Bugün günlerden Cuma yani Şefkat Yerimdar günü. Dizinin 2 karakteri diğerlerini gölgede bırakıyor. Bir tanesi mahallenin muhtarı dürüst adam bilge adam Niko, diğeri ise mahallenin şerefsizi, sahtekârı ve paragözü Cuma.

Tabi son zamanlarda Cuma usta dükkânının adıyla Cuma-Ertesi olarak anılmaya başlansa da sanki o eleştirilere cevap için düşünülmüş gibi. Niko ise adından da anlaşılacağı üzere Rum asıllı bir vatandaşımız. Niko’nun soyadı Karamanoğlu bu arada. Biz Karamanoğlu olmasından bir yargıya varmıyoruz. Karamanoğulları Resmi Dini İslam, Resmi Dili Türkçe olan ilk Anadolu beyliği ve devletidir

Dini İslam ama İslam’ın hoşgörüsünü içine içine çekmişler. İçlerinde Rumlar, Müslümanlaşmış Moğollar, Tatarlar, Araplar ve Kürtler kardeşane yaşamış, akraba olmuşlar, dost olmuşlar, mübadele de ağlayarak gitmişler.
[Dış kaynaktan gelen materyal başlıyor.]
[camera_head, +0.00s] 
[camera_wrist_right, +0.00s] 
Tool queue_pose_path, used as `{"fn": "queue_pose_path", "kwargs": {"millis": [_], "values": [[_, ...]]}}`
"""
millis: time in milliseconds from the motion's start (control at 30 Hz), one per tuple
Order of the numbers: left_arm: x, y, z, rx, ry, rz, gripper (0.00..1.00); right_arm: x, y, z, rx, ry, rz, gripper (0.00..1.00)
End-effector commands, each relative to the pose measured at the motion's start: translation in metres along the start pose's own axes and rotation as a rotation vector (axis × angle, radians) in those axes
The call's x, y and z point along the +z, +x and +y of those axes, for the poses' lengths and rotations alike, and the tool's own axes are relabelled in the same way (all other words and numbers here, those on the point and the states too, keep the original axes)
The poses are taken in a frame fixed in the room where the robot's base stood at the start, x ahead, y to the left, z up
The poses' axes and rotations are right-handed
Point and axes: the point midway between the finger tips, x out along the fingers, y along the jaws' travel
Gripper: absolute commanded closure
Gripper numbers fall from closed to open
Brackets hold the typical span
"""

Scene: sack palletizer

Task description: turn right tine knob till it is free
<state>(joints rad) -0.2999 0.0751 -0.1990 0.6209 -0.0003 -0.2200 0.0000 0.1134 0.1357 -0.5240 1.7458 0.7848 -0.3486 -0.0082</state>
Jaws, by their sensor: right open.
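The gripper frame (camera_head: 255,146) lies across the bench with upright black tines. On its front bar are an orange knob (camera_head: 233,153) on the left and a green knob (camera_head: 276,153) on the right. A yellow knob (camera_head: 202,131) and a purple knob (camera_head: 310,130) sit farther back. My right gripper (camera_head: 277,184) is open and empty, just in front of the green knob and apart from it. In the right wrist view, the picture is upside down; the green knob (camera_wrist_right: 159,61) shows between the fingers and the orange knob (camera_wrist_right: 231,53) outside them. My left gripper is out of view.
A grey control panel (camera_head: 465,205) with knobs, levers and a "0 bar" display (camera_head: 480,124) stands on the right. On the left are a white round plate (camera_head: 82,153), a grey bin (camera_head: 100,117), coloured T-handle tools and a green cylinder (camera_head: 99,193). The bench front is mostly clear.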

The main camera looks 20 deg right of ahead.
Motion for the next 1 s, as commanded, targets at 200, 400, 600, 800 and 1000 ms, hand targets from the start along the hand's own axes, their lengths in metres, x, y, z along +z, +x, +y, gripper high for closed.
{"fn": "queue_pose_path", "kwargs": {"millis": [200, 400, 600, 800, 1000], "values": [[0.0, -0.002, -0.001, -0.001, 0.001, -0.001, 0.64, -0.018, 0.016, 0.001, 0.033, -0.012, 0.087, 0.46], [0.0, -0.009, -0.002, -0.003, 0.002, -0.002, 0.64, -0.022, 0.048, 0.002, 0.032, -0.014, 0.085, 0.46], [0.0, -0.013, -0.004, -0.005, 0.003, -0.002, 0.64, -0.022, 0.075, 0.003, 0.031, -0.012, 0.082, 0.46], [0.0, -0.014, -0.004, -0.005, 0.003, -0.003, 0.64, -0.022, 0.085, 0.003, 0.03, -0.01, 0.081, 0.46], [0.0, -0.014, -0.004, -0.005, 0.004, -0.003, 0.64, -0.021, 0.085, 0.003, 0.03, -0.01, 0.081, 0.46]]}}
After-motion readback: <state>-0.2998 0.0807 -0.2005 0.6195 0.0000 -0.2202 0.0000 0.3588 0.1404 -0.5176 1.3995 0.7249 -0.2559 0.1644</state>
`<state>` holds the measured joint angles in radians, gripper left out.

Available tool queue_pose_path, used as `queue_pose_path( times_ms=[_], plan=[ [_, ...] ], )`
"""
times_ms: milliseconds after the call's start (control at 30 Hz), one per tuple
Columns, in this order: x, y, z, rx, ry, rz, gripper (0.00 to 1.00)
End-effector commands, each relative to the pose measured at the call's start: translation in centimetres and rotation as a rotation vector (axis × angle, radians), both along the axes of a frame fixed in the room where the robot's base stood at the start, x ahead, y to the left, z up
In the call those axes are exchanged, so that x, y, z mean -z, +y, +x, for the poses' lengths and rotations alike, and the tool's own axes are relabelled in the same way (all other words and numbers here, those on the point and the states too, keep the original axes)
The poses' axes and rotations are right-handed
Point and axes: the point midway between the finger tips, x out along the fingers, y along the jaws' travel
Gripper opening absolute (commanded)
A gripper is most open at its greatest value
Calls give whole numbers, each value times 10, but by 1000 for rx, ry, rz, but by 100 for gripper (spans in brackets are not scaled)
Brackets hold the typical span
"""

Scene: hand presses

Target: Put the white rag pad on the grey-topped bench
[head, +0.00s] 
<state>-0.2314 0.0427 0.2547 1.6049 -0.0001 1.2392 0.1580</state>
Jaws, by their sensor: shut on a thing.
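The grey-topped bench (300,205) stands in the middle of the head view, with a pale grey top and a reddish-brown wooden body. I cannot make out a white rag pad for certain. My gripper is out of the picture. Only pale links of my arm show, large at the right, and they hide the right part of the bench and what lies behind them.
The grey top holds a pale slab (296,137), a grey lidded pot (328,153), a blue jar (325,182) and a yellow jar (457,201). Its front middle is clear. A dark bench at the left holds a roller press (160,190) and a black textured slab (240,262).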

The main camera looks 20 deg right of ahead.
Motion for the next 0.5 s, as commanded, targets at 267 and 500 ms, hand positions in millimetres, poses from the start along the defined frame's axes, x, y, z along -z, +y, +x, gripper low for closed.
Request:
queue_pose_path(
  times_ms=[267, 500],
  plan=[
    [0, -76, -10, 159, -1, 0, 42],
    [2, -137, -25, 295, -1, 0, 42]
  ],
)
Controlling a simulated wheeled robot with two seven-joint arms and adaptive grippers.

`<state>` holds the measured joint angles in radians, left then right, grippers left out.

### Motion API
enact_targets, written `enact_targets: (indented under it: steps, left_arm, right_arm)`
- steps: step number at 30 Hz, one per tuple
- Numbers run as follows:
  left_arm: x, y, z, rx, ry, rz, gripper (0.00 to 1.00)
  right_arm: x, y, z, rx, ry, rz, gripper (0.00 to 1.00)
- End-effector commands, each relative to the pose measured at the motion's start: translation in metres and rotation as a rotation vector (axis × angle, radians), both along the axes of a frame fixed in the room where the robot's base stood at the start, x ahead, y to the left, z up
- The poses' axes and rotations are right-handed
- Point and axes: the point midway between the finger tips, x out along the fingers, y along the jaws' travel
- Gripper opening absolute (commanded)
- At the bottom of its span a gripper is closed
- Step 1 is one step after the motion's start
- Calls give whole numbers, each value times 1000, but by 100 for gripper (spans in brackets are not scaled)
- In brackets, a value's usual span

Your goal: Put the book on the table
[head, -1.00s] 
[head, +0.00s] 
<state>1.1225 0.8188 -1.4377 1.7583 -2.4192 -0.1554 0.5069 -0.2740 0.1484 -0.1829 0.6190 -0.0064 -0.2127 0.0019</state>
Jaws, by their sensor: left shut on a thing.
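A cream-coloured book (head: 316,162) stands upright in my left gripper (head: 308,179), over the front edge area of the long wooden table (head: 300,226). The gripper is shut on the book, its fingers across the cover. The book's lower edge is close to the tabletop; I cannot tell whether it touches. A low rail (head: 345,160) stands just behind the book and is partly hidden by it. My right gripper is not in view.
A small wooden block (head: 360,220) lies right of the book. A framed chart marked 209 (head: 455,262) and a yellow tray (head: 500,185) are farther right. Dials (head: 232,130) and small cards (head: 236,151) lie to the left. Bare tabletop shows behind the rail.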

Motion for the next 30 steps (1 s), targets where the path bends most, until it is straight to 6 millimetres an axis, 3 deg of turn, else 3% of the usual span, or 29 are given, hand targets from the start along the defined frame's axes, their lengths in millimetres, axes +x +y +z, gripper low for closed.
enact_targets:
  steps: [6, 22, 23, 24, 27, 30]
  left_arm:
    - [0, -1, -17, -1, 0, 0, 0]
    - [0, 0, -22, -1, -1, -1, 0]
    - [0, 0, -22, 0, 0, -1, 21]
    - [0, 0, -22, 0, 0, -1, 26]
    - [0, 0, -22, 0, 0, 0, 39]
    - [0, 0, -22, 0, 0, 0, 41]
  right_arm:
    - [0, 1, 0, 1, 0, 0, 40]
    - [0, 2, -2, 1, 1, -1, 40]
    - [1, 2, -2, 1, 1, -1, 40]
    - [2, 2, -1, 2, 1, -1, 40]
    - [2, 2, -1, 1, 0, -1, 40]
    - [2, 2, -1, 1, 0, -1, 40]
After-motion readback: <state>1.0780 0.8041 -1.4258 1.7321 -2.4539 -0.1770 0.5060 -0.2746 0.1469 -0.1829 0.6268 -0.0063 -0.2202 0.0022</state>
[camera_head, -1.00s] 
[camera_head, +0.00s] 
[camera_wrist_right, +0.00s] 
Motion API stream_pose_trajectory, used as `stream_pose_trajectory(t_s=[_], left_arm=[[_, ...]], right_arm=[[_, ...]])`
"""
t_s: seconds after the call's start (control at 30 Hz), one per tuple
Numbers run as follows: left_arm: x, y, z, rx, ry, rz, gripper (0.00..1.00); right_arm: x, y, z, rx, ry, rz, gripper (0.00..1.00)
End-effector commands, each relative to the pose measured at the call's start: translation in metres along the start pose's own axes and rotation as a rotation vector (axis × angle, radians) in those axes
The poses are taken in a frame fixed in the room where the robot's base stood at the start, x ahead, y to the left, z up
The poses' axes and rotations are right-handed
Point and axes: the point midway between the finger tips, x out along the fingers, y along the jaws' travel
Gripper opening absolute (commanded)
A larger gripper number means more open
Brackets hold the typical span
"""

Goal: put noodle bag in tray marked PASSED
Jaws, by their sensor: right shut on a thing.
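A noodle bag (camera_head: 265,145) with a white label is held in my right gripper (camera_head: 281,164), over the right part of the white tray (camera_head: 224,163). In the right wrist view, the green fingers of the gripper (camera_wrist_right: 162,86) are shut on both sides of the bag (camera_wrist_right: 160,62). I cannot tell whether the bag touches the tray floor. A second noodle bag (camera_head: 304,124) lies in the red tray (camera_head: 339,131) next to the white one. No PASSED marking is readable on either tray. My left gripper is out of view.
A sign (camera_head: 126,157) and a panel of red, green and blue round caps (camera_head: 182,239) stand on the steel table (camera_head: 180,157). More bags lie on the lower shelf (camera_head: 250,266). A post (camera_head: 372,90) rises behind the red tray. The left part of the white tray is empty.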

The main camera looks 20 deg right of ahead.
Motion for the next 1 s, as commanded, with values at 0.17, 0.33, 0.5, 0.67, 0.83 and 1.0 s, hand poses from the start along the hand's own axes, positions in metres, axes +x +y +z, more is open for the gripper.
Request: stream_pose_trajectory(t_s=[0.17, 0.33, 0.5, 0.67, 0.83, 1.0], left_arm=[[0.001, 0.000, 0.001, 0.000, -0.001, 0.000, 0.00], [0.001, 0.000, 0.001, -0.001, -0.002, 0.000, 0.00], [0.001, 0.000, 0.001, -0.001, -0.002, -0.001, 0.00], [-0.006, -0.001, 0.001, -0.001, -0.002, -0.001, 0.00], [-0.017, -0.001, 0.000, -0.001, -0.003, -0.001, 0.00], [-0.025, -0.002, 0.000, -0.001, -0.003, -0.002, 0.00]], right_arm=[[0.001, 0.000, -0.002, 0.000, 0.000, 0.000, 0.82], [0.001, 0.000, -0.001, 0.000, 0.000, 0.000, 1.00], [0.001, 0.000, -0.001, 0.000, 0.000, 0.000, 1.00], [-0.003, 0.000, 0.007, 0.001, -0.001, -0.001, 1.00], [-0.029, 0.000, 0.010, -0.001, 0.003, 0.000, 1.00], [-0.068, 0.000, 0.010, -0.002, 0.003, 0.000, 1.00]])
Ama sorun şu ki dizide İslami isim ve yaşantı tamamen yok. İlk başlarda eleştirilerden dolayı camiden halı çalma halı yıkatma gibi bir bölüm sıkıştırıverdiler alel-acele. Bunun dışında İslami isimlere pek rastlanmıyorken, dostlarımızın isimlerine rastlanabiliyor.

Elbette ki bunların her birisi rastlantı veya gerçekten öyle bir yaşamdan esinlenme olabilir.  Dizi “Müslüman olmadan da, iyi insan olunabilir” ana fikrini yaymıyor olabilir.

Dizinin tavrı kötülüğe başkaldıran, sıcak mahalle dizisi. Haksızlıkları kabul etmeyen bir nevi Kadir İnanır ve hepimizin çok beğendiği Cüneyt Arkın’ın Yeşilçam rollerinin modern versiyonu. Ankaralı mahalle anlayışının İstanbul Kültürü'ne kafa tutması. Kanal D’nin Ankara’nın Dikmeni Dizisi’nin biraz daha kalıplaştırılmış, sertleştirilmiş hali. Dizinin içine unutmaya başladığımız sevgiyi, samimiyeti, dostluğu ve bir olmanın başarı hikâyesini serpiştirmişler. Komik sözler ve olayları ile fenomen olma yolunda bir eşiği kertmenin çabasındalar.

Tam da özlediğimiz mahalle bu. Ama gelgelelim mahalle de İslamdışılık, İslami isim ve anlayışları yok görme oluşmuş, fakat başkalarına iyi olma hakkı verilmiş. Bize unuttuğumuz şeyler verilmiş. Aynı Kızılderelilere “İyiyi, yardımlaşmayı, sevmeyi” emreden İncil verilmesi ve gözlerini açtıklarında topraklarının elden gitmesi gibi. Bu güzelliklerin yanında insan beyni Kara Cuma veya Şerefsiz Cuma’ya alışıveriyor.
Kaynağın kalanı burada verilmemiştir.